§ **TASK REQUIREMENTS**:
Take every line that has the string "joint" and copy it out.

§ **DATA**:
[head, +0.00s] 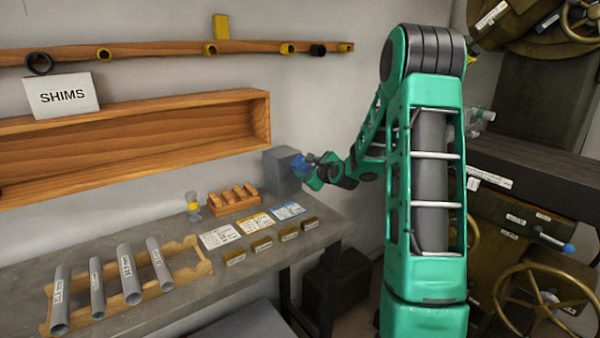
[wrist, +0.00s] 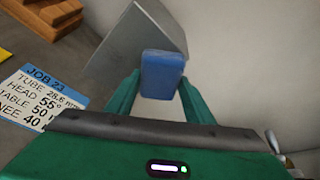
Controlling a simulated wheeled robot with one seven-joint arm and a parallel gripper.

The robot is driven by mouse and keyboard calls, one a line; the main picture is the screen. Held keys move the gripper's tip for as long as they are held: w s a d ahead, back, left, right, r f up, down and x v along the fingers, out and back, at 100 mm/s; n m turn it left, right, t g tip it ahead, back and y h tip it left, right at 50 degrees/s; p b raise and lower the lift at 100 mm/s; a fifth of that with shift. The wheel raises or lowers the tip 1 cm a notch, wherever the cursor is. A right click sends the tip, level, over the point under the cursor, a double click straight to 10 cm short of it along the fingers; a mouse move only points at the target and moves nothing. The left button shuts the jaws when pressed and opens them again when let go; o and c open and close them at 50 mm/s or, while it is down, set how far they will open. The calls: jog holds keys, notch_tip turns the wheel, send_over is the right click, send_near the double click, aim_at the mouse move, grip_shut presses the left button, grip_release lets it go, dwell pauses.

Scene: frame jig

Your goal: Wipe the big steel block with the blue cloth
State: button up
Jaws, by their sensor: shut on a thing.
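The big steel block (head: 281,172) is a grey block at the far right end of the bench, by the wall. It also shows in the wrist view (wrist: 128,48), just beyond the fingertips. My gripper (head: 308,166) is at the block's right side in the head view. In the wrist view my gripper (wrist: 155,95) is shut on the blue cloth (wrist: 163,73), a folded blue pad between the green fingers. The cloth (head: 301,163) overlaps the block's edge in both views. I cannot tell whether it touches the block.
Job cards (head: 288,211), small labelled blocks (head: 289,233), a wooden rack (head: 233,199) and grey tubes (head: 129,274) in a cradle lie on the bench (head: 335,219). An empty wooden shelf (head: 140,140) is on the wall above. Machinery with handwheels (head: 535,300) stands at right.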

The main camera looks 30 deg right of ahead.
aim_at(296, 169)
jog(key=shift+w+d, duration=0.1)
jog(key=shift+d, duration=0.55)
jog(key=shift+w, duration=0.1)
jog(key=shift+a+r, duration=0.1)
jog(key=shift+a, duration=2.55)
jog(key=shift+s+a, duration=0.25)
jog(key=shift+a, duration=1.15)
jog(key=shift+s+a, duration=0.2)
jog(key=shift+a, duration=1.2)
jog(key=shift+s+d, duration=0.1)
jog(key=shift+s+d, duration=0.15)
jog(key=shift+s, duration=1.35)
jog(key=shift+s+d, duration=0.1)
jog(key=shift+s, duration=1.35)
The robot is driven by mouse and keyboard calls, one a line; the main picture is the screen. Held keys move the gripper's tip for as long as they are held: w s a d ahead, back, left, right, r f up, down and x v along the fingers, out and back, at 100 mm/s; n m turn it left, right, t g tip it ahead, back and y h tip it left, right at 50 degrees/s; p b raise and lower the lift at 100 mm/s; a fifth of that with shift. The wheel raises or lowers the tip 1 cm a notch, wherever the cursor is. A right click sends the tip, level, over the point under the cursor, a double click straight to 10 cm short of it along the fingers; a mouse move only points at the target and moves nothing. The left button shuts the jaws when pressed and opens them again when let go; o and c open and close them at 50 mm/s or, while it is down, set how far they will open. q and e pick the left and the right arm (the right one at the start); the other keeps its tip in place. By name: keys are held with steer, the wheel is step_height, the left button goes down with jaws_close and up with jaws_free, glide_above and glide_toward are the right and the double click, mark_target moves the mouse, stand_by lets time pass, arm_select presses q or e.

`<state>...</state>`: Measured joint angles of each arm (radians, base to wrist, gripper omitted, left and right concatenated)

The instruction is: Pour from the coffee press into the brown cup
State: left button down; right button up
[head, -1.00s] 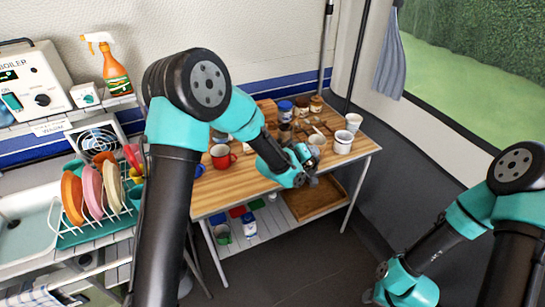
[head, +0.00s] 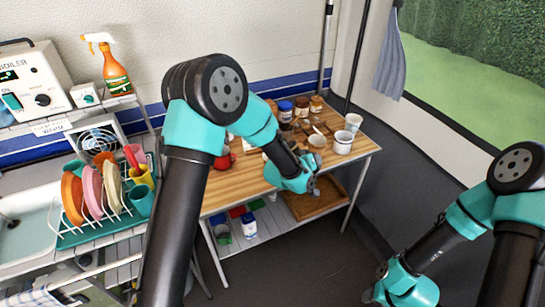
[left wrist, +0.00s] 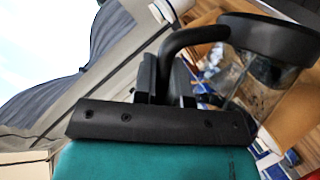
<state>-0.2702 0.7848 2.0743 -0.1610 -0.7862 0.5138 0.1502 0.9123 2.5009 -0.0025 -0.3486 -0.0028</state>
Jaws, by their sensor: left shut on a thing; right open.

§ **THE SOLUTION**:
Controlling a simulated wheeled robot with one seven-joint arm and a parallel gripper.
`<state>...</state>`: Measured joint angles of each arm (radians, base to wrist, gripper omitted, left and right concatenated)

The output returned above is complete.